Environment toggles:

  • RENODE_OPTS — override Renode flags. Unset → --disable-xwt --console; set to empty string → GUI mode; custom flags respected verbatim.
  • RENODE_VISUAL=1 — inject showAnalyzer sysbus.spi1.display and keep the analyser window alive.
  • RENODE_NO_QUIT=1 — comment out quit in the .resc so Renode keeps running for manual inspection.

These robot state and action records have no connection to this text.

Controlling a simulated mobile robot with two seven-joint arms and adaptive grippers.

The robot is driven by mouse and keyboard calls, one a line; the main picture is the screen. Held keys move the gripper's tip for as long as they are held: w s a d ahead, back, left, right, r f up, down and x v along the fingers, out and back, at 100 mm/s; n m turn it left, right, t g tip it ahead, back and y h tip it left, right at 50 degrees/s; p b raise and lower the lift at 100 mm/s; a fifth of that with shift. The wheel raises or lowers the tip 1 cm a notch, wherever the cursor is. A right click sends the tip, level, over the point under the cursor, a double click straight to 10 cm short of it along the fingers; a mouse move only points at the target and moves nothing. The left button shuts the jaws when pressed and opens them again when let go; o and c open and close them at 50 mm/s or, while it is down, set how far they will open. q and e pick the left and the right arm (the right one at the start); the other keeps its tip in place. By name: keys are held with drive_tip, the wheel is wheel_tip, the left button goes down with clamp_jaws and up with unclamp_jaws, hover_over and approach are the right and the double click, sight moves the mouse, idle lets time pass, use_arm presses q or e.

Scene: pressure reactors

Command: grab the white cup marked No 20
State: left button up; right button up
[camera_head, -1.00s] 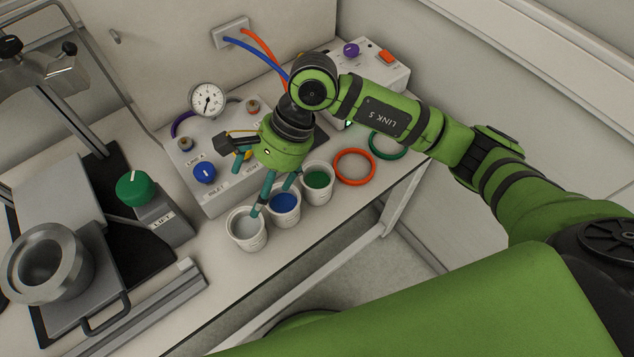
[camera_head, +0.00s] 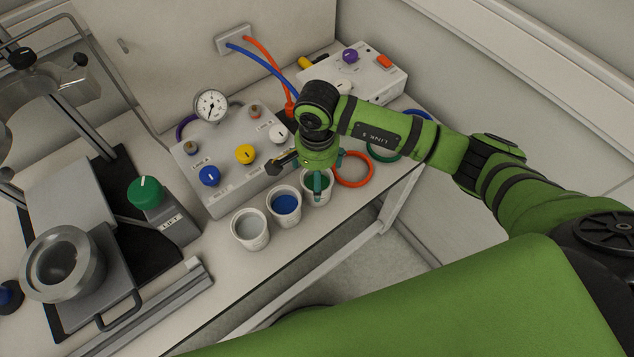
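Three white cups stand in a row on the bench: one with pale grey inside (camera_head: 250,230), one with blue inside (camera_head: 285,205) and one with green inside (camera_head: 309,195). Small markings on them are too small to read, so I cannot tell which is No 20. My right gripper (camera_head: 328,174) is over the green-filled cup with its teal fingers pointing down and apart. One finger overlaps the cup's opening in the picture; the other shows near its far right rim. I cannot tell whether they touch the cup. My left gripper is not in view.
A control box with knobs and a gauge (camera_head: 211,105) stands behind the cups. An orange ring (camera_head: 353,182) lies close to the right of the green-filled cup, with a green ring (camera_head: 384,158) beyond it. A metal vessel (camera_head: 62,265) stands at left. The bench's front edge is close.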

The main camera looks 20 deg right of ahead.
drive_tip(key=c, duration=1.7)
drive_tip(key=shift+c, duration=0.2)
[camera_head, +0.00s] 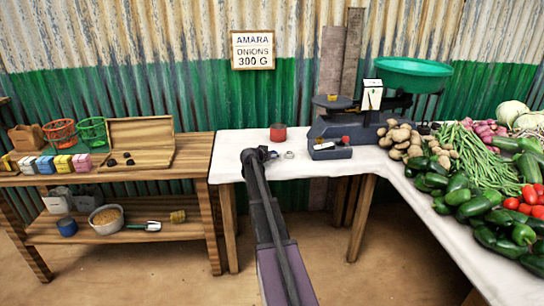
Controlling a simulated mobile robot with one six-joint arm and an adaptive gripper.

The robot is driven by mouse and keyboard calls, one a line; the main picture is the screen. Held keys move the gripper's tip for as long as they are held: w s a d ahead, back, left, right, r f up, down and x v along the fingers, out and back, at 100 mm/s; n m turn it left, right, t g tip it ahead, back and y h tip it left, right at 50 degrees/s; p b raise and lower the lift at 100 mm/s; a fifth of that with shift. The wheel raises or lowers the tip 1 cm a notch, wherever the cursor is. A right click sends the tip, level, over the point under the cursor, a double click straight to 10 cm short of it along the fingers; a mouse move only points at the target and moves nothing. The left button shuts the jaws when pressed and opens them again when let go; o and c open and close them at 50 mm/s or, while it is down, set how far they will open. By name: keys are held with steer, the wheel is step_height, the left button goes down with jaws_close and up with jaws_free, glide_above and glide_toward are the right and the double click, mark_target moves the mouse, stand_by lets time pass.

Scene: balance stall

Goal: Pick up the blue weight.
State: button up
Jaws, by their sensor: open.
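My gripper (266,154) is over the front left part of the white-topped table (237,143), and its jaws are open. No blue weight can be made out for certain. A small pale grey piece (289,154) lies just right of my gripper, too small to tell what it is. A red cylinder (278,133) stands on the table behind my gripper. My gripper and arm hide part of the tabletop.
A dark blue scale (345,129) with a green pan (412,72) stands right of my gripper. Potatoes (399,139), beans and other vegetables fill the right side. A wooden bench (190,150) on the left holds small coloured blocks (62,164), baskets and an open wooden box (140,134).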

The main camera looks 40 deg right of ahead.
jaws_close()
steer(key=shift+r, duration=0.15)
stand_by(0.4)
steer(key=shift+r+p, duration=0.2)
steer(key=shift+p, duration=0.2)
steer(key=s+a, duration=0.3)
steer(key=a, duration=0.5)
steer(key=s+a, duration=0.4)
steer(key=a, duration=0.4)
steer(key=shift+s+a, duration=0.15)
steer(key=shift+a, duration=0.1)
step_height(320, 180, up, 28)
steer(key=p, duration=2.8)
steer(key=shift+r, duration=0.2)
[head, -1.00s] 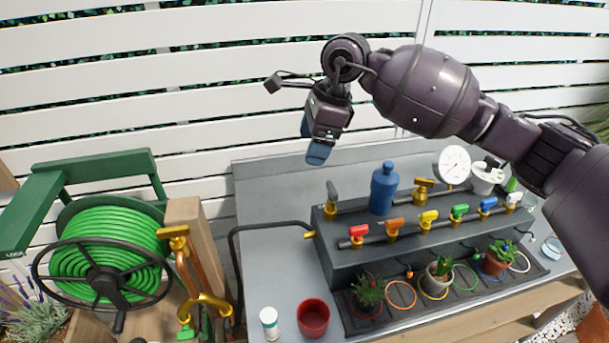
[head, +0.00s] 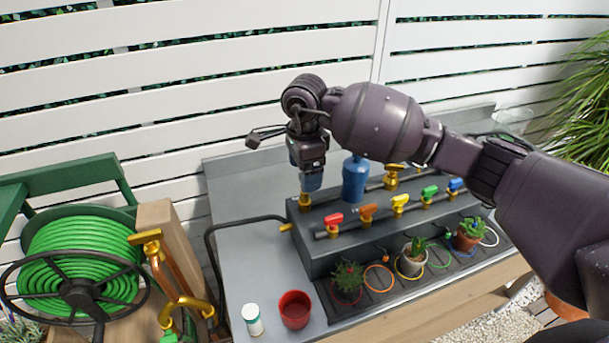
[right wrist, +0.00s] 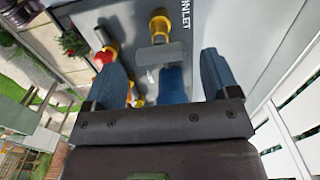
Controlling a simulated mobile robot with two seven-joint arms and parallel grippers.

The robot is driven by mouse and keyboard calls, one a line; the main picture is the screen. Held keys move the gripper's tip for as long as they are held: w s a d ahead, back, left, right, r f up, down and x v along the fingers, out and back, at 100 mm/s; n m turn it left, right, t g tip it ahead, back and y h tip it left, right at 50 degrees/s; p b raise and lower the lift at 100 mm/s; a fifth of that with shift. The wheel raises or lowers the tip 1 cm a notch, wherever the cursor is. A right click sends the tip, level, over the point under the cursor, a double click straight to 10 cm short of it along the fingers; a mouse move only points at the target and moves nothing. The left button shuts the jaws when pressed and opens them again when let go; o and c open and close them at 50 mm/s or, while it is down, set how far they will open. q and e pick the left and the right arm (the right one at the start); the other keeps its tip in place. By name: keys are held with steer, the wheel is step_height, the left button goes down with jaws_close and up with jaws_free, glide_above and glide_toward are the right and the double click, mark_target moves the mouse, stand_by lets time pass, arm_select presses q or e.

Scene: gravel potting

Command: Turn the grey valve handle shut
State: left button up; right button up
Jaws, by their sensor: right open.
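My right gripper (head: 308,182) points down over the brass valve (head: 304,201) at the left end of the grey block. In the head view it hides the grey handle. In the right wrist view the grey handle (right wrist: 165,54) shows beside the brass valve body (right wrist: 158,26). It lies between my two open blue fingers (right wrist: 162,58), with a gap on each side; I see no contact. How far the fingertips reach down beside the handle I cannot tell. My left gripper is not in view.
A blue bottle (head: 355,180) stands just right of my right gripper. Red (head: 333,219), orange (head: 368,211) and other coloured valves line the front pipe. A red pot (head: 294,309) and a white jar (head: 252,319) stand at the front left.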

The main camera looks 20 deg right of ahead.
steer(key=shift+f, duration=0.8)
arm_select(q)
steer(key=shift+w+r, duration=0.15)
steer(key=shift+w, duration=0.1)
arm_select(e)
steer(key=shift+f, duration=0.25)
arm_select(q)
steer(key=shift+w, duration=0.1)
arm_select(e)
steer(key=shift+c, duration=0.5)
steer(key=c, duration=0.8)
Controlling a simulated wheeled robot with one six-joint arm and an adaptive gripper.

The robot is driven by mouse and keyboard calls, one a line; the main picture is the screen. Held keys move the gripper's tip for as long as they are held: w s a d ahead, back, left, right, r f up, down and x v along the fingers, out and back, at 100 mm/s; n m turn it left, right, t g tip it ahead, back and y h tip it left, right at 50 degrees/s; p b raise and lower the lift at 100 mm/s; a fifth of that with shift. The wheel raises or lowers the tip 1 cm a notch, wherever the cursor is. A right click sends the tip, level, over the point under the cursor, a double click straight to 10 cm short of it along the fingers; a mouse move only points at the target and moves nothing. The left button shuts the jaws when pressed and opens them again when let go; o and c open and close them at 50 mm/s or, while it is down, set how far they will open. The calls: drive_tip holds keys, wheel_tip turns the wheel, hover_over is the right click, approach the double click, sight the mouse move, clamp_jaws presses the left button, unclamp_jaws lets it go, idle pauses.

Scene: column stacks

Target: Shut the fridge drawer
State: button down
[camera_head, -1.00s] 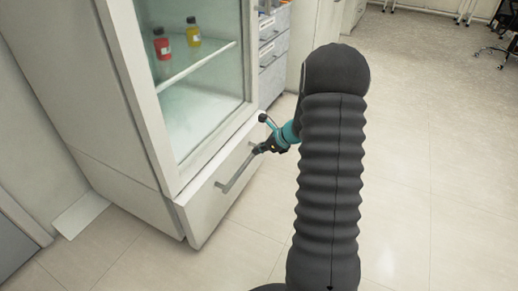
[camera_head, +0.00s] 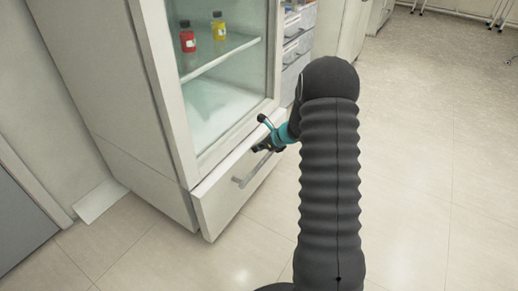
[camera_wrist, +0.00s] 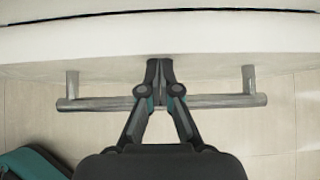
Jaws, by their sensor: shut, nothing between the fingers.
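The fridge drawer (camera_head: 222,197) is the white front below the glass door, with a grey bar handle (camera_head: 249,173). It stands shut or nearly so; a thin dark seam runs behind its top edge in the wrist view. My gripper (camera_head: 262,147) is at the upper part of the drawer front, by the far end of the handle. In the wrist view its shut fingers (camera_wrist: 160,70) cross the middle of the handle bar (camera_wrist: 215,101), with the tips at or close to the drawer front (camera_wrist: 100,42). Nothing is between the fingers. Whether they touch the front cannot be told.
The fridge's glass door (camera_head: 222,80) is shut, with a red bottle (camera_head: 188,40) and a yellow bottle (camera_head: 218,28) on a shelf inside. A drawer cabinet (camera_head: 297,50) stands beyond the fridge. The tiled floor (camera_head: 425,170) to the right is clear.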

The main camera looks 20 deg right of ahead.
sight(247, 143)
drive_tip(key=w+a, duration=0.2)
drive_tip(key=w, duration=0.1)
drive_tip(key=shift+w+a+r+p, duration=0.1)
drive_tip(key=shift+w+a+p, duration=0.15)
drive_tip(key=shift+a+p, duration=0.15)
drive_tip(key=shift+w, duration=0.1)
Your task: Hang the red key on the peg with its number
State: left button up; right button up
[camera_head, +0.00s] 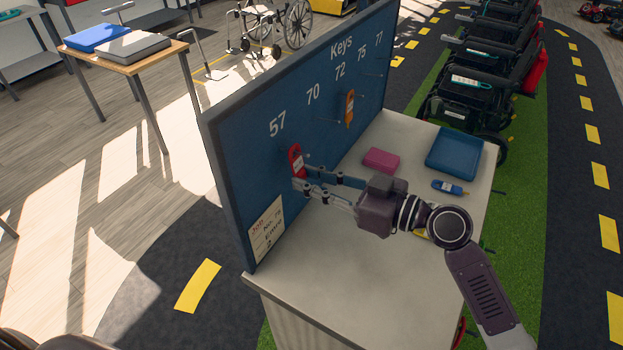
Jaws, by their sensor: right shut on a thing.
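The red key (296,160) has a red tag with a pale label; its number is too small to read. My right gripper (299,179) is shut on it and holds it upright close to the blue key board (230,140), below the number 57. The board also bears the numbers 70, 72, 75 and 77. I cannot tell whether the red key touches a peg; the 57 peg is hidden. A thin bare peg (325,120) shows below 70. An orange key (349,108) hangs below 72. My left gripper is out of view.
A cream card (266,231) is on the board's lower left. Black scooters (475,85) stand to the right. The counter's near part is clear.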

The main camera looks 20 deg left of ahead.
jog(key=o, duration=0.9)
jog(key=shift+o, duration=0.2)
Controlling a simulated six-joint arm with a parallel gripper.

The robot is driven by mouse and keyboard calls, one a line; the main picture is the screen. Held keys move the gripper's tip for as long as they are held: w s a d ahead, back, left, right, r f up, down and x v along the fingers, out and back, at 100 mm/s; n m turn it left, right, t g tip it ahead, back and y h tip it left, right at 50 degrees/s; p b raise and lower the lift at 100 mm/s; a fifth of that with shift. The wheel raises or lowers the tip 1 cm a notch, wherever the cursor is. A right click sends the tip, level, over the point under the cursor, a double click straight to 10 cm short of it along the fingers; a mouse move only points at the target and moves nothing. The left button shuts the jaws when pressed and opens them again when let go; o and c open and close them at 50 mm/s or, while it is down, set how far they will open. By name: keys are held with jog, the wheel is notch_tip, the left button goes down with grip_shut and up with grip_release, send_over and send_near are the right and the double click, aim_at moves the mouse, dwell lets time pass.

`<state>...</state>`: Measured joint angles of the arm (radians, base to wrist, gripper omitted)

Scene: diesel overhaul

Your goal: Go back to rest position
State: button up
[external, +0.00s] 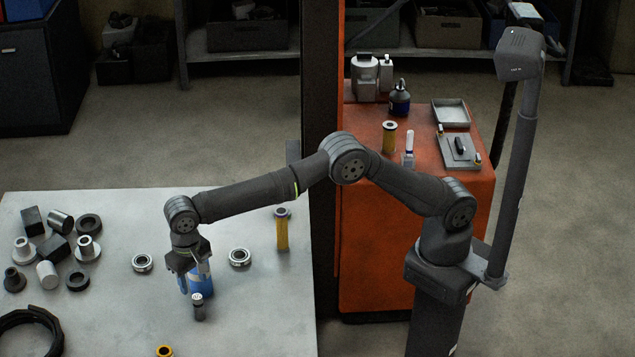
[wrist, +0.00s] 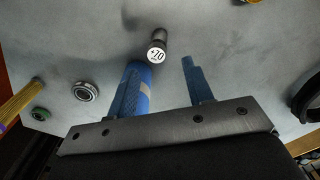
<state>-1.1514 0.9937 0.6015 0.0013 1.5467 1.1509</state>
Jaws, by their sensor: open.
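My gripper (external: 190,272) hangs pointing down over the light table, with its fingers apart. A blue cylinder (external: 202,285) stands right at the fingers, partly hidden by them; whether they touch it I cannot tell. In the wrist view my gripper (wrist: 162,64) shows two spread fingers, with blue by the left one. A small dark cylinder (external: 199,307) with a pale marked top stands just in front of the blue one. It also shows in the wrist view (wrist: 157,48), beyond the fingertips. My arm is stretched out to the left, away from its base.
Bearing rings (external: 142,263) (external: 239,257) lie either side of the gripper. A yellow cylinder (external: 283,231) stands to the right. Several metal parts (external: 52,248) and a black ring (external: 30,330) are at left. A dark post (external: 322,140) and orange cabinet (external: 380,250) stand behind my arm.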

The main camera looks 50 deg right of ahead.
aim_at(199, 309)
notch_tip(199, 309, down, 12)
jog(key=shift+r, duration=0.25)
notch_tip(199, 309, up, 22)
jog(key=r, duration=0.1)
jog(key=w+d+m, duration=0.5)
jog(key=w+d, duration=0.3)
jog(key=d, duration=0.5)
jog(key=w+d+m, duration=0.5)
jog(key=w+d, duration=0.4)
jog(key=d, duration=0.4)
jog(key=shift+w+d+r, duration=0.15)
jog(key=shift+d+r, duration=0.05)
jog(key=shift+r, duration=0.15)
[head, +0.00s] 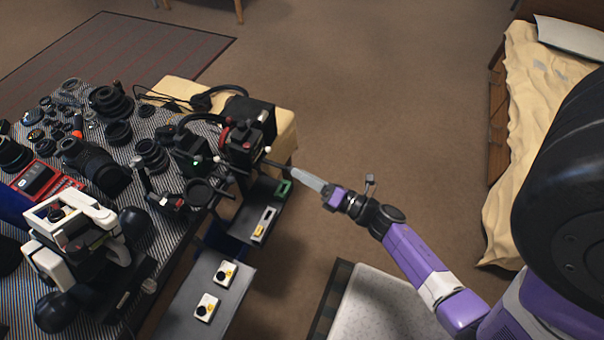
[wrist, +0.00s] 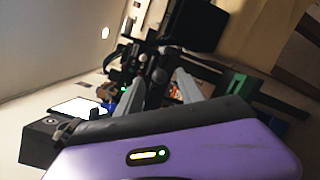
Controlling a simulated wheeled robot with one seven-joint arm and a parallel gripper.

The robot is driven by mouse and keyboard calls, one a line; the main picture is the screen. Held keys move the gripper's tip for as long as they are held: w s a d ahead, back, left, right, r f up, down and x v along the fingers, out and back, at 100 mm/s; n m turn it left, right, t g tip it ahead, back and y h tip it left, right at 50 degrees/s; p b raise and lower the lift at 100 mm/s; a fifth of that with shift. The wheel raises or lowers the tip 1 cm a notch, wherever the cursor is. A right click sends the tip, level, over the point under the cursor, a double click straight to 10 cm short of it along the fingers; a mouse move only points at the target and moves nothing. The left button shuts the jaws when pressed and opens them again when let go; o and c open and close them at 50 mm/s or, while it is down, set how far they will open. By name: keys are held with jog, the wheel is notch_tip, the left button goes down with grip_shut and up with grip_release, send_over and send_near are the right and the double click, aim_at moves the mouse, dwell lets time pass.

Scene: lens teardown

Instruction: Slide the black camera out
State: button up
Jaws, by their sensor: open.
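A black camera-like body (head: 243,142) with a red part stands on a dark rig at the right end of the crowded table. Several dark devices crowd round it, so I cannot tell for sure which one is the black camera. My gripper (head: 296,174) reaches in from the right, its pale fingers just right of the rig. In the wrist view my gripper (wrist: 160,77) has its fingers spread apart, with a dark upright part of the rig (wrist: 157,88) showing between them. I cannot tell whether the fingers touch it.
A striped cloth (head: 148,100) on the table holds several lenses. A white and black device (head: 78,240) stands front left. A grey shelf (head: 188,312) carries two white button boxes (head: 226,273). A bed (head: 528,130) is at the right. The floor behind my arm is clear.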

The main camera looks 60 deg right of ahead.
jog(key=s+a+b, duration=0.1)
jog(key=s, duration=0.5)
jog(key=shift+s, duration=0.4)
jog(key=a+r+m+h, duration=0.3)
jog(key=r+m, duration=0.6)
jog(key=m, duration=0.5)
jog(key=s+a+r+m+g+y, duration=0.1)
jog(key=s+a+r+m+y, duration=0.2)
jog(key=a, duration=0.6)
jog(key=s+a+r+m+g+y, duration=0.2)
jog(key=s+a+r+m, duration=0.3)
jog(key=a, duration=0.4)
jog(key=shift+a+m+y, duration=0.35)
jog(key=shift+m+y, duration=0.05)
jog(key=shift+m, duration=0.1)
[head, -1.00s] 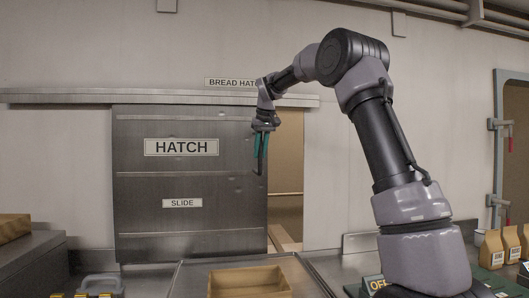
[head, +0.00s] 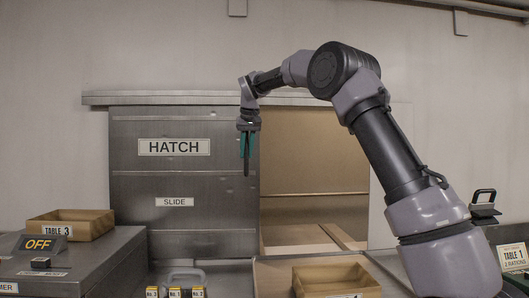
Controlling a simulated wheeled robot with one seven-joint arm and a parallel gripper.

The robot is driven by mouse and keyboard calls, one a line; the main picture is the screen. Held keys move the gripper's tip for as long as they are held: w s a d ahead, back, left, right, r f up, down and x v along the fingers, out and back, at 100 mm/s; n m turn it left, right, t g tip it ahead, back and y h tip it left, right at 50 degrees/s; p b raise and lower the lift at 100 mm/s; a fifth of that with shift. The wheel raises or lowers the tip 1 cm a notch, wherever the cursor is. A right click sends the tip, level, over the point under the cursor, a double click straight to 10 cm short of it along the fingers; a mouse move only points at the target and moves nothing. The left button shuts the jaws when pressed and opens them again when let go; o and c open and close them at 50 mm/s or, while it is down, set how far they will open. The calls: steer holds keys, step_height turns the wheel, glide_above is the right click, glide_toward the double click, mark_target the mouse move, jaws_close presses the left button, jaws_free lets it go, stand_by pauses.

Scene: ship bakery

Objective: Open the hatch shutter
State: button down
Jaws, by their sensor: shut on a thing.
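The hatch shutter (head: 182,181) is a grey metal sliding panel labelled HATCH and SLIDE, hanging under a rail (head: 150,98). It stands to the left, near the rail's left end. To its right the hatch opening (head: 315,160) is wide open, showing a tan interior and a ledge. My gripper (head: 247,150), with teal fingers, is at the shutter's right edge, pointing down. It is shut on the dark upright shutter handle (head: 246,168), which is mostly hidden by the fingers.
A TABLE 3 tray (head: 70,217) and an OFF sign (head: 39,244) stand on the counter at left. Another tray (head: 335,292) lies below the opening.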

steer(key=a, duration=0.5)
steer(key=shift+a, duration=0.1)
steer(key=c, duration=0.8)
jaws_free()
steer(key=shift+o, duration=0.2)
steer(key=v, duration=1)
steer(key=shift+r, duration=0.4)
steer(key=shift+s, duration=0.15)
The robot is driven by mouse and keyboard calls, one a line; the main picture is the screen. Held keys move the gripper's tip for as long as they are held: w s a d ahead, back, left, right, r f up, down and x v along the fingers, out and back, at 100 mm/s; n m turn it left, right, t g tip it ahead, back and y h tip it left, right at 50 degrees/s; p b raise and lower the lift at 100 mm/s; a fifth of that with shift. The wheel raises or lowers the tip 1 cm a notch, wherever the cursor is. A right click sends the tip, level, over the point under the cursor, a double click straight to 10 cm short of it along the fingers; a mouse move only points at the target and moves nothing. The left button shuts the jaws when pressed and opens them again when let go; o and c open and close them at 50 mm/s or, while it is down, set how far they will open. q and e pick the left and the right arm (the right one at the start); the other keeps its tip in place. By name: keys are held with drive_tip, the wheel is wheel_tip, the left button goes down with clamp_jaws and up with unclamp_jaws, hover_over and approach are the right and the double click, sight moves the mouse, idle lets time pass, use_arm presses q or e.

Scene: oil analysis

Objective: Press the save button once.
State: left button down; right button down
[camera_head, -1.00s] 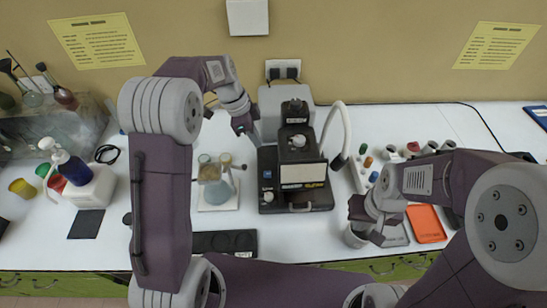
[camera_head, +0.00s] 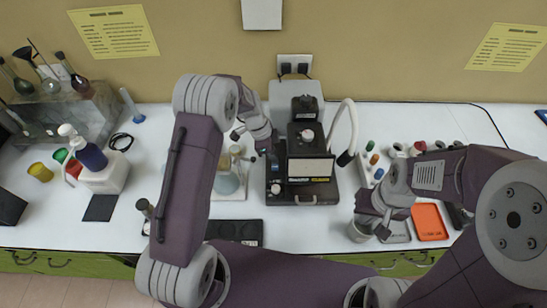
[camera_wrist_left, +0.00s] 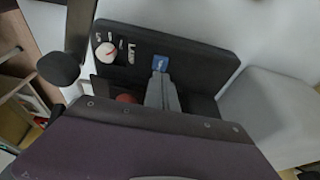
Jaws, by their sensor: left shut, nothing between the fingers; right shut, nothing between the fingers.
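The black analysis device (camera_head: 310,165) stands upright in the middle of the table. Its dark panel (camera_wrist_left: 200,58) fills the middle of the left wrist view, with a white dial (camera_wrist_left: 107,53) with a red pointer and a small blue square button (camera_wrist_left: 160,63); no save label is readable. My left gripper (camera_wrist_left: 161,78) is shut and empty, its tips right by the blue button; touching or apart I cannot tell. In the head view the left gripper (camera_head: 273,160) is at the device's left side. My right gripper (camera_head: 382,226) is shut and empty beside a metal cup (camera_head: 359,231).
A flask on a white stand (camera_head: 228,182) is left of the device. A curved white hose (camera_head: 352,120) rises at its right.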

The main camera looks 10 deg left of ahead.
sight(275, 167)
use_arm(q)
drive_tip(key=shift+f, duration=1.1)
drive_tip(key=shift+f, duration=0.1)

5. Inspecting and capturing output

  • build/renode/st7789.log contains the full console log. The parser looks for known command/data sequences and fails the task when anything is missing or reordered.
  • mise run sim-bluepill-display followed by RENODE_VISUAL=1 surfaces the framebuffer window.
  • From the Renode monitor: 
    (bluepill) sysbus.spi1.display SaveScreenshot @output.png
  • For post-hoc rendering without a GUI, run python3 renode/scripts/st7789_visualize.py --log build/renode/st7789.log --output frame.png.

6. Moving to hardware

Once the simulation is green we only need to flash the firmware:

zig build -Dboard=stm32f103-bluepill -Dtarget=thumb-freestanding-none -Dcpu=cortex_m3 -Doptimize=ReleaseSafe

Because the firmware/pin/SPI contracts are shared between host tests, firmware build, and the Renode platform, the behaviour observed in simulation is exactly what hits the MCU.

Reapplying the pattern

When adding a new peripheral (display, sensor, codec, …):

  1. Model the firmware contract in src/bsp/<board>/… and expose it through src/root.zig.
  2. Keep Zig tests adjacent to the implementation; zig build test remains the first line of defence.
  3. Emit simulator artefacts in build/renode/ and parse them with a small helper script.
  4. Write a Renode peripheral (C# or Python for prototyping) and load it via .resc. If the existing namespaces are insufficient, verify the type is auto-loaded and available to the REPL.
  5. Document the knobs: how to enable the visualiser, how to keep the simulator alive, how to take screenshots.

Following these steps keeps the validation pipeline reproducible for the next maintainer—and guarantees we ship firmware that has already proven itself under simulation before the first flash attempt.